Goal
The data below needs to be returned exactly, line for line.

=== Records for the exercise ===

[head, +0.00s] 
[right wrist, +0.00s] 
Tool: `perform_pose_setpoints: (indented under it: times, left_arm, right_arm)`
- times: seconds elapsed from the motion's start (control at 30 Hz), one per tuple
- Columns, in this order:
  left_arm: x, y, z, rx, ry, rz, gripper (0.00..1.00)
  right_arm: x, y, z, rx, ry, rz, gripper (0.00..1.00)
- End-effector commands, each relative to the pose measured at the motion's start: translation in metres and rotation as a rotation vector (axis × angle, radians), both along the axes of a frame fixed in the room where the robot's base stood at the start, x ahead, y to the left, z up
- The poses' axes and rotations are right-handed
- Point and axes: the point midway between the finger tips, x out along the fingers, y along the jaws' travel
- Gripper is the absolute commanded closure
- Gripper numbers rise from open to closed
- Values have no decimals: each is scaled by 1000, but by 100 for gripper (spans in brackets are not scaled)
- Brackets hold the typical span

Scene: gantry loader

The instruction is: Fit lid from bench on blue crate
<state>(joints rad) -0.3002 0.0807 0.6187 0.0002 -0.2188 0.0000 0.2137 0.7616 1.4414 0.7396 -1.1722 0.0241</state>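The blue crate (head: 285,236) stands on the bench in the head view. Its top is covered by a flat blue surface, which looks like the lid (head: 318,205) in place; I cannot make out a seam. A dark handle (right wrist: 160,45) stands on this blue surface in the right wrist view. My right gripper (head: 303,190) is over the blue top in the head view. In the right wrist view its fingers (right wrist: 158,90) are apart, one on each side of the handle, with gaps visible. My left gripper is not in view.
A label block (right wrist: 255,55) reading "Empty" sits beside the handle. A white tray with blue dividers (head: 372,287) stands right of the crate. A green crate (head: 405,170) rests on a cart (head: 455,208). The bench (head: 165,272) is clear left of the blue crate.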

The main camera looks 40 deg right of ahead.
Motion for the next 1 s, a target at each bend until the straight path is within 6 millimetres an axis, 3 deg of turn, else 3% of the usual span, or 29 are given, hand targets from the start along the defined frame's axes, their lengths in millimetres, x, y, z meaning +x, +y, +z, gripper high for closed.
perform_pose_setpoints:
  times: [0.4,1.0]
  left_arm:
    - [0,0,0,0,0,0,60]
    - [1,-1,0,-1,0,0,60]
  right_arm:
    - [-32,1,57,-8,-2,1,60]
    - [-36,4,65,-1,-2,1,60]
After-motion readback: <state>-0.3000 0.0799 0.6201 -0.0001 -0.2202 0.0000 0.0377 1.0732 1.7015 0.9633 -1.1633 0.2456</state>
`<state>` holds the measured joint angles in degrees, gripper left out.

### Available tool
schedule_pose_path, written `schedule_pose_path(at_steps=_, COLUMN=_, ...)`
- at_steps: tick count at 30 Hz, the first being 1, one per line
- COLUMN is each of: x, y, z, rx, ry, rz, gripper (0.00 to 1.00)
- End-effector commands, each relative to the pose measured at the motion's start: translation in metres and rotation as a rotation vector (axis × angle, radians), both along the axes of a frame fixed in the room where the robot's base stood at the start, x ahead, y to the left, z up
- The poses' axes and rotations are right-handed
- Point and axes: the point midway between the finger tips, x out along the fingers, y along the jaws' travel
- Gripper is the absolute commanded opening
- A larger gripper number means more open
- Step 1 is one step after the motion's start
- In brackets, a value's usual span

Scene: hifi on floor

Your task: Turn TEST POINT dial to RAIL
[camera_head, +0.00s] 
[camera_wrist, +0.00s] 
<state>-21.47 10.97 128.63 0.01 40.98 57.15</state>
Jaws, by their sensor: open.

===

Result
[head, +0.00s] 
[right wrist, +0.00s] 
Tool: `perform_pose_setpoints: (indented under it: times, left_arm, right_arm)`
- times: seconds elapsed from the motion's start (control at 30 Hz), one per tuple
- Columns, in this order:
  left_arm: x, y, z, rx, ry, rz, gripper (0.00..1.00)
  right_arm: x, y, z, rx, ry, rz, gripper (0.00..1.00)
- End-effector commands, each relative to the pose measured at the motion's start: translation in metres and rotation as a rotation vector (axis × angle, radians), both along the axes of a frame fixed in the room where the robot's base stood at the start, x ahead, y to the left, z up
- The poses' axes and rotations are right-handed
- Point and axes: the point midway between the finger tips, x out along the fingers, y along the jaws' travel
- Gripper is the absolute commanded closure
- Gripper numbers rise from open to closed
- Values have no decimals: each is scaled by 1000, but by 100 for gripper (spans in brackets are not scaled)
- Brackets hold the typical span

Scene: gantry loader

The instruction is: Fit lid from bench on blue crate
<state>(joints rad) -0.3002 0.0807 0.6187 0.0002 -0.2188 0.0000 0.2137 0.7616 1.4414 0.7396 -1.1722 0.0241</state>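The blue crate (head: 285,236) stands on the bench in the head view. Its top is covered by a flat blue surface, which looks like the lid (head: 318,205) in place; I cannot make out a seam. A dark handle (right wrist: 160,45) stands on this blue surface in the right wrist view. My right gripper (head: 303,190) is over the blue top in the head view. In the right wrist view its fingers (right wrist: 158,90) are apart, one on each side of the handle, with gaps visible. My left gripper is not in view.
A label block (right wrist: 255,55) reading "Empty" sits beside the handle. A white tray with blue dividers (head: 372,287) stands right of the crate. A green crate (head: 405,170) rests on a cart (head: 455,208). The bench (head: 165,272) is clear left of the blue crate.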

The main camera looks 40 deg right of ahead.
Motion for the next 1 s, a target at each bend until the straight path is within 6 millimetres an axis, 3 deg of turn, else 3% of the usual span, or 29 are given, hand targets from the start along the defined frame's axes, their lengths in millimetres, x, y, z meaning +x, +y, +z, gripper high for closed.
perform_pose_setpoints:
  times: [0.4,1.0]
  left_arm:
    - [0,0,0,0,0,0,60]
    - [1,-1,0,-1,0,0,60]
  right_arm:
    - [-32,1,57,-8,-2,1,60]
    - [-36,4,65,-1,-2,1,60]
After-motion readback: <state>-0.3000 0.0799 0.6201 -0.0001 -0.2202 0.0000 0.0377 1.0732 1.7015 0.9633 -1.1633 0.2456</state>
`<state>` holds the measured joint angles in degrees, gripper left out.

### Available tool
schedule_pose_path, written `schedule_pose_path(at_steps=_, COLUMN=_, ...)`
- at_steps: tick count at 30 Hz, the first being 1, one per line
- COLUMN is each of: x, y, z, rx, ry, rz, gripper (0.00 to 1.00)
- End-effector commands, each relative to the pose measured at the motion's start: translation in metres and rotation as a rotation vector (axis × angle, radians), both along the axes of a frame fixed in the room where the robot's base stood at the start, x ahead, y to the left, z up
- The poses' axes and rotations are right-handed
- Point and axes: the point midway between the finger tips, x out along the fingers, y along the jaws' travel
- Gripper is the absolute commanded opening
- A larger gripper number means more open
- Step 1 is one step after the motion's start
- In brackets, a value's usual span

Scene: hifi on floor

Your task: Turn TEST POINT dial to RAIL
[camera_head, +0.00s] 
[camera_wrist, +0.00s] 
<state>-21.47 10.97 128.63 0.01 40.98 57.15</state>
Jaws, by their sensor: open.

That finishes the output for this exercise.